• _Task details_:
Count the lines below that contain the word "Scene", and report only that number.

━━ Data extract

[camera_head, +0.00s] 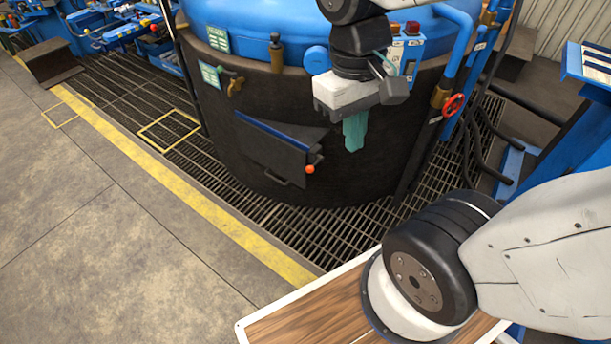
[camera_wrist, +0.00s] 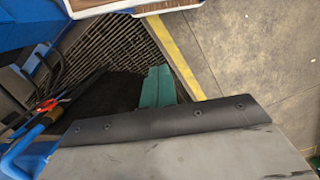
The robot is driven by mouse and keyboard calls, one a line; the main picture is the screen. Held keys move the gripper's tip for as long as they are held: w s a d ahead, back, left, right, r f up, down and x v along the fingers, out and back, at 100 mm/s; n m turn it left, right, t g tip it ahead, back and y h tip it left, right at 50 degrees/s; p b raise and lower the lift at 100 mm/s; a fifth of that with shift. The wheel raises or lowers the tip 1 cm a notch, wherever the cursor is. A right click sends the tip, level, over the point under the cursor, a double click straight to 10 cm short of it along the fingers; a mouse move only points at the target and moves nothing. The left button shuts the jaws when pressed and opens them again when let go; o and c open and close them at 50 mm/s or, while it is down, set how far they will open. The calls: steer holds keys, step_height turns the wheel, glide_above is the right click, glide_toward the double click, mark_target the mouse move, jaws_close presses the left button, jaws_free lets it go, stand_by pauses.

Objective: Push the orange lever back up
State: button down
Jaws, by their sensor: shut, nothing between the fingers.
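The orange lever knob (camera_head: 310,169) is a small ball at the right edge of a dark hatch (camera_head: 270,152) on the furnace's side. Its lever arm is too dark to make out. My gripper (camera_head: 354,134) has teal fingers, shut and empty, pointing down in front of the furnace wall. In the head view it is to the right of the orange knob and higher, apart from it. The teal fingers also show together in the wrist view (camera_wrist: 157,88). The orange knob cannot be seen in the wrist view.
The dark round furnace (camera_head: 240,120) with a blue lid (camera_head: 245,20) stands on a floor grating (camera_head: 290,228). A red valve wheel (camera_head: 453,105) and blue pipes are at its right. A yellow line (camera_head: 190,189) borders open concrete at the left.

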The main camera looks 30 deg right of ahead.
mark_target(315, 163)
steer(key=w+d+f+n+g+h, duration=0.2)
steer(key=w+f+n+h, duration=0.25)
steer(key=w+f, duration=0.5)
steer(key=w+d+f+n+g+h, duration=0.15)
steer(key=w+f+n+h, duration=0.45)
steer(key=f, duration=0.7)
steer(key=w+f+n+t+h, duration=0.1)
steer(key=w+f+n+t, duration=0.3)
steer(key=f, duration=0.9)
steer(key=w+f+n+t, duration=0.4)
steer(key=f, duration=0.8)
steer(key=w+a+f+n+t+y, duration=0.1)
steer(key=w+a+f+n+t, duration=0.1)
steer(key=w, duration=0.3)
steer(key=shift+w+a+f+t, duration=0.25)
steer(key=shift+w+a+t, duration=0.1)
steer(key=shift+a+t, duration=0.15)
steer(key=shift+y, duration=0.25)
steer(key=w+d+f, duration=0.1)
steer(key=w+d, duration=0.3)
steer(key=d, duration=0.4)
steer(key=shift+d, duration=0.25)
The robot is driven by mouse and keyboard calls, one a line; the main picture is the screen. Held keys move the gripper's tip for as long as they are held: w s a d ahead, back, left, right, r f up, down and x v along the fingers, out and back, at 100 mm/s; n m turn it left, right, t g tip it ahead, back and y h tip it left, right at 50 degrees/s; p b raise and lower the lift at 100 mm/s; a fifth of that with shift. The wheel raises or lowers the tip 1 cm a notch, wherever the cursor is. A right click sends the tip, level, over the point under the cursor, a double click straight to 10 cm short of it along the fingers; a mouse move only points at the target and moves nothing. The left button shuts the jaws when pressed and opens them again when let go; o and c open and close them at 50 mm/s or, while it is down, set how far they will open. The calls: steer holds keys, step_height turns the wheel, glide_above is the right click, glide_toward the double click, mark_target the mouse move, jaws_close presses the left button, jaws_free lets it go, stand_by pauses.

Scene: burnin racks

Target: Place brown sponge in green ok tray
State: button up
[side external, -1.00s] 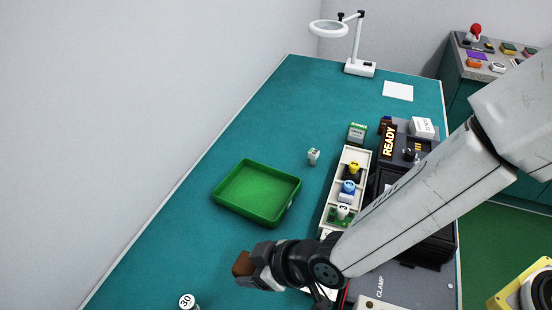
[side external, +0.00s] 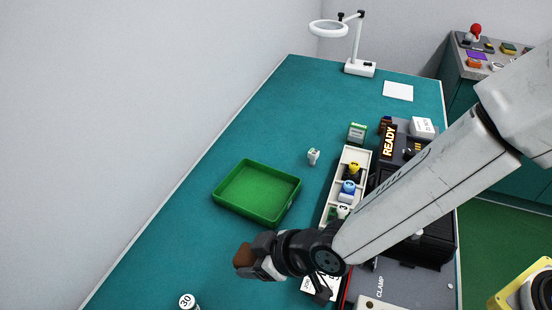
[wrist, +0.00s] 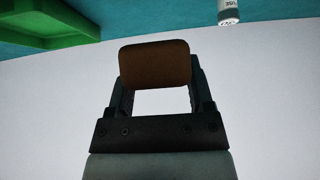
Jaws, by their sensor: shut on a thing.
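The brown sponge (side external: 244,256) is held at the tips of my gripper (side external: 258,259), which is shut on it. In the wrist view the sponge (wrist: 155,64) spans the two fingertips, with my gripper (wrist: 158,85) behind it. The green tray (side external: 257,192) lies on the teal table, up in the side view from my gripper, and looks empty. A corner of the tray (wrist: 50,32) shows at the top left of the wrist view. The sponge is apart from the tray.
A white cylinder marked 30 (side external: 187,301) stands near the bottom edge. A small white block (side external: 313,156) is right of the tray. A cream sectioned bin (side external: 333,180) with small parts and a dark READY unit (side external: 389,141) stand further right. The table left of the tray is clear.

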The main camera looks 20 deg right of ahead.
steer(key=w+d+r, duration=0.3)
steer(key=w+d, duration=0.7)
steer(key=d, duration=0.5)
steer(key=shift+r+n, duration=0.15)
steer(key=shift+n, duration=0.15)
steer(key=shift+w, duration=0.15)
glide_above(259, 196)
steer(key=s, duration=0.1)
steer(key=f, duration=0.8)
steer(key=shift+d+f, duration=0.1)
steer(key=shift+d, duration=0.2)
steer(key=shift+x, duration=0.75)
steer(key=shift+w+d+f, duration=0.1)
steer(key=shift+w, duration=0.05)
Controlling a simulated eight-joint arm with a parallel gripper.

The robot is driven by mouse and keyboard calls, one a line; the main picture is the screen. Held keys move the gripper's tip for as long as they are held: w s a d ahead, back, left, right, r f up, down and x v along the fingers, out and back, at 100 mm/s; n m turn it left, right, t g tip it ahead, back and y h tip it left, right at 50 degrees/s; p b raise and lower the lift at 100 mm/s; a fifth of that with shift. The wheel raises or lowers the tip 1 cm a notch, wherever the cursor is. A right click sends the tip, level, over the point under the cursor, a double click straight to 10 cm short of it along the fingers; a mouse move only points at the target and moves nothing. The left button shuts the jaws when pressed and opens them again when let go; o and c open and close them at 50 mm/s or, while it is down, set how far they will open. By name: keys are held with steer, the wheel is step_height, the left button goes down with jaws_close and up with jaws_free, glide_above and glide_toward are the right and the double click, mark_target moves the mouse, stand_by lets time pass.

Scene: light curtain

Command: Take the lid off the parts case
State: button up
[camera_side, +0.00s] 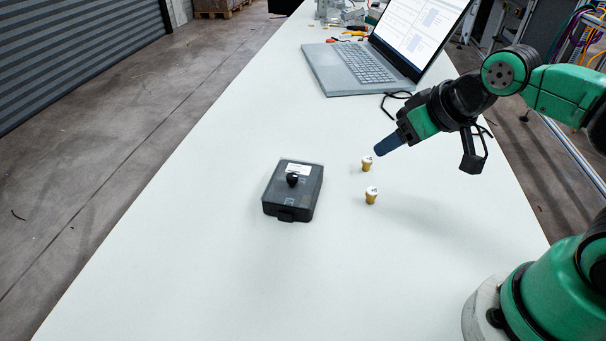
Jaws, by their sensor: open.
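The parts case (291,210) is a dark, nearly black box on the white table, left of my gripper. Its lid (306,180) is on the case and has a round black knob and a white label on top. A latch-like tab shows on the near side. What is inside the case cannot be made out. My gripper (381,149) is in the air to the right of the case, apart from it, tilted down to the left with blue fingertips. It is open and I see nothing held in it.
Two small brass-coloured pieces with white tops stand on the table: one (367,164) close below my gripper's tip, another (371,196) nearer the camera. An open laptop (360,65) with a cable stands farther back. Tools lie behind it. The table (200,260) is clear left and in front.

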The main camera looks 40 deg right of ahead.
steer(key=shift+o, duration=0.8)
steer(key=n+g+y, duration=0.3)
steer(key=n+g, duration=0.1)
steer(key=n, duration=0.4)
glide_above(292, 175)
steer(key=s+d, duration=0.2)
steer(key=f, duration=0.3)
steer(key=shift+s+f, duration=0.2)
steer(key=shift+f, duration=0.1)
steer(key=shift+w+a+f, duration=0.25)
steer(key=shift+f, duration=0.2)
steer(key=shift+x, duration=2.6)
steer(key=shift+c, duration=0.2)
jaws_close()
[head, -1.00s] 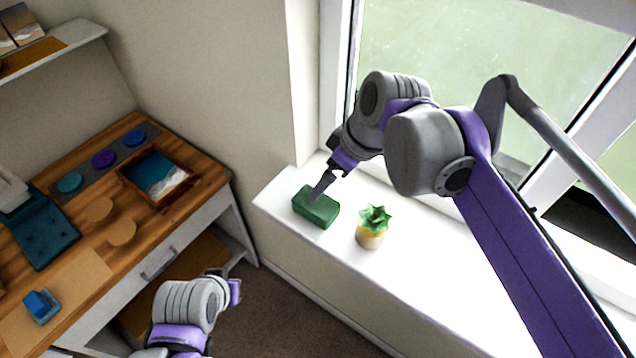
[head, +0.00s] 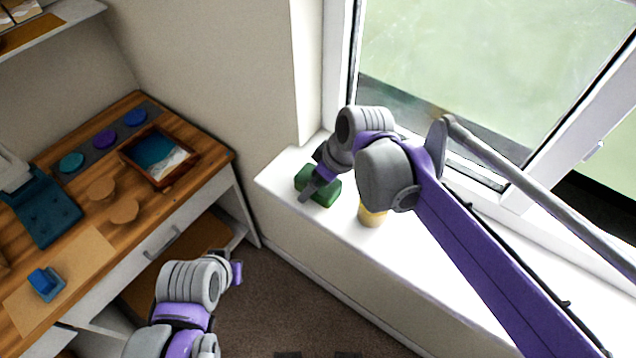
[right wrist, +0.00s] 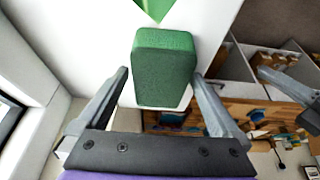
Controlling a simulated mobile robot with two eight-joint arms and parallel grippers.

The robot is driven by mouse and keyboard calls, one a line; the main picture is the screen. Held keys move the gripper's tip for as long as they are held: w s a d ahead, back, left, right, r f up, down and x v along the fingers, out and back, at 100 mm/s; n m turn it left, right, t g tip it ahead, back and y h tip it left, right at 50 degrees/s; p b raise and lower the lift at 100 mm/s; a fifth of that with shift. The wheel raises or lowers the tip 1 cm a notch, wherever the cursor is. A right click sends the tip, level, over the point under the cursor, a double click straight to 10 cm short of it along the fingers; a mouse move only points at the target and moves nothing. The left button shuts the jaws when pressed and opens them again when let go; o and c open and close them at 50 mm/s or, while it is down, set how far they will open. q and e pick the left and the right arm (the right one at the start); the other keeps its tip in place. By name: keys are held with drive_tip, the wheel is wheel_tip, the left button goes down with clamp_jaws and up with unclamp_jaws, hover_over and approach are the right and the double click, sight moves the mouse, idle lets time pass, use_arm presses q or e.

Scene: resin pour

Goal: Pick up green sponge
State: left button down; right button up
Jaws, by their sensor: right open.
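The green sponge (head: 326,190) lies on the white windowsill (head: 278,186) near its left end. In the right wrist view the sponge (right wrist: 163,70) is a dark green block, just ahead of and partly between the open fingers. My right gripper (head: 308,190) is at the sponge from above and the near side in the head view. In the right wrist view its two fingers (right wrist: 160,95) stand apart on either side of the sponge, with gaps visible. My left gripper (head: 237,268) hangs low over the floor beside the desk, and its jaws are not clear.
A yellow plant pot (head: 372,216) stands right of the sponge, mostly hidden by my right arm. The window is behind the sill.

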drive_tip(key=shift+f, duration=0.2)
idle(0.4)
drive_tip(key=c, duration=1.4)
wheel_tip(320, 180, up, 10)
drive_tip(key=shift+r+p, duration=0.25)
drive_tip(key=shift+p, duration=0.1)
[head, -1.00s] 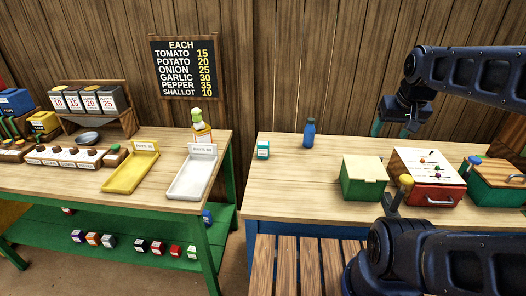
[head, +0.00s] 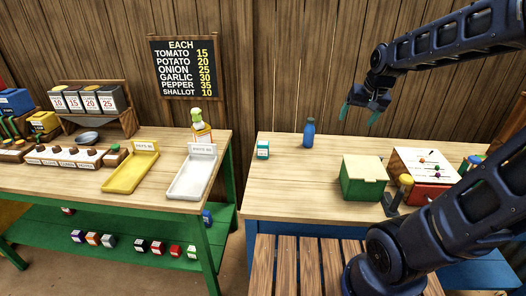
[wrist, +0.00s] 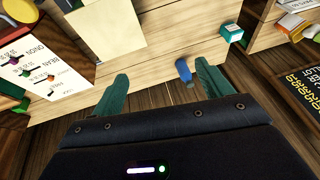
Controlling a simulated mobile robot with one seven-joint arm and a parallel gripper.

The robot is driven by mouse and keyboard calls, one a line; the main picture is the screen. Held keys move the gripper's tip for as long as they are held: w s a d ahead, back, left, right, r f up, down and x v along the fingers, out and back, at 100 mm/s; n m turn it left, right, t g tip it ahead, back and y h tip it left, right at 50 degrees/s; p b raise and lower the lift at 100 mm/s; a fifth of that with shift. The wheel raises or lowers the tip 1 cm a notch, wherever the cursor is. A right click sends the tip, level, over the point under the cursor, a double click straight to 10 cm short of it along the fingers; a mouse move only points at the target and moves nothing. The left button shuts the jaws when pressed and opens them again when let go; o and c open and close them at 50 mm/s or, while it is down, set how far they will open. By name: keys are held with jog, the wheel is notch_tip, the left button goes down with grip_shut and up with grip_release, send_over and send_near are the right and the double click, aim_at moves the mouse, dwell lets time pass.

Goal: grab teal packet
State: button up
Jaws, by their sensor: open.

━━━━

• _Solution to this exercise_:
3